Asked what type of director the executive search firm Jack Hammer sees in high demand in SA (and hence most at risk of being overboarded), Naidoo says that ‘by far, the highest number of client mandates we receive for board roles is for qualified female chartered accountants of colour, specifically to serve on audit and remuneration committees. When you consider that female representation on listed boards locally is still hovering around 30%, with only incremental improvements year-on-year, it’s not surprising that companies would want to improve on their diversity metrics by intentionally onboarding women’.

Instead of following Norway in appointing the same directors to numerous boards, this is an opportunity to bring in a new cohort of younger and more diverse candidates.

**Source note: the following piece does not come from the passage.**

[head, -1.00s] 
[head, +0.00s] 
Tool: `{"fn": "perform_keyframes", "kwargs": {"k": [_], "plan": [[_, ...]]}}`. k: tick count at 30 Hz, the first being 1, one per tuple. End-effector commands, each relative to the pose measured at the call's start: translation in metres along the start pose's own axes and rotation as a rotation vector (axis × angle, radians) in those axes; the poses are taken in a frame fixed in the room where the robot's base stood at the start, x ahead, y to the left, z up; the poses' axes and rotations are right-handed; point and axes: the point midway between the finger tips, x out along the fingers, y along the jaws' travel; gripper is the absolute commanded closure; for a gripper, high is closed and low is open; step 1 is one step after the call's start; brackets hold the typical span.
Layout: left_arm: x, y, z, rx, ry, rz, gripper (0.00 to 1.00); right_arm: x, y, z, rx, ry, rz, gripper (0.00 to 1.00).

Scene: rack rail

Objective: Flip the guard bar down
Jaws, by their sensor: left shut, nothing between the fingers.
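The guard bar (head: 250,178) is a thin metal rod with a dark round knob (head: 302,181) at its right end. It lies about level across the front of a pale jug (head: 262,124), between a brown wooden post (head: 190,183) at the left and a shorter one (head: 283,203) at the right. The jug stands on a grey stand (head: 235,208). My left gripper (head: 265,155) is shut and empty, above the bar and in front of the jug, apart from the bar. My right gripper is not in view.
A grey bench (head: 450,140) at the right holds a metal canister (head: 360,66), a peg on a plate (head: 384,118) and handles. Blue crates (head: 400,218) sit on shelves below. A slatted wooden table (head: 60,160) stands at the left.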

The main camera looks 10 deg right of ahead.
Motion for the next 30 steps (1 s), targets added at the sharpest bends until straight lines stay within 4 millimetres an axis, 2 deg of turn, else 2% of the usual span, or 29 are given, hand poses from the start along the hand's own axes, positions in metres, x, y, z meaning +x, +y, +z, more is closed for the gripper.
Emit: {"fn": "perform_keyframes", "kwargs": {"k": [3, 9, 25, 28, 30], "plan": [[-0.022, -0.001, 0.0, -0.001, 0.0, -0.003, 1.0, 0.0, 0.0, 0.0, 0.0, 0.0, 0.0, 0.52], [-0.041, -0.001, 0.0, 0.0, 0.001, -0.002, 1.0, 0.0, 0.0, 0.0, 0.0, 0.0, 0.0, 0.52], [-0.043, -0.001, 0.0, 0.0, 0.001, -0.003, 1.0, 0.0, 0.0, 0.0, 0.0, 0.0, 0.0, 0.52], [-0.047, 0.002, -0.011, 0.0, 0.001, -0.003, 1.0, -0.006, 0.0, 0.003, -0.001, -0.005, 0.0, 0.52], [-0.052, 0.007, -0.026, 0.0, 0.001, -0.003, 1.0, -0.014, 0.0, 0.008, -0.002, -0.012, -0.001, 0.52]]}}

The IoDSA advocates board diversity regarding gender, race and socio-economic background, as well as skills and experience, to build the most effective boards. Naidoo explains that prospective board members need to fulfil the practical requirements, such as having undergone the right board training and, depending on geography, being a member of a professional association that regulates boards. ‘In addition, there are also questions to be asked about capacity to serve, conflicts of interest and board style, to judge an individual’s ability to cohere with existing board members,’ she says.

It’s clear that even without explicit legislation limiting the number of board seats per director, ‘golden skirts’ and ‘golden suits’ have no place in SA’s boardrooms.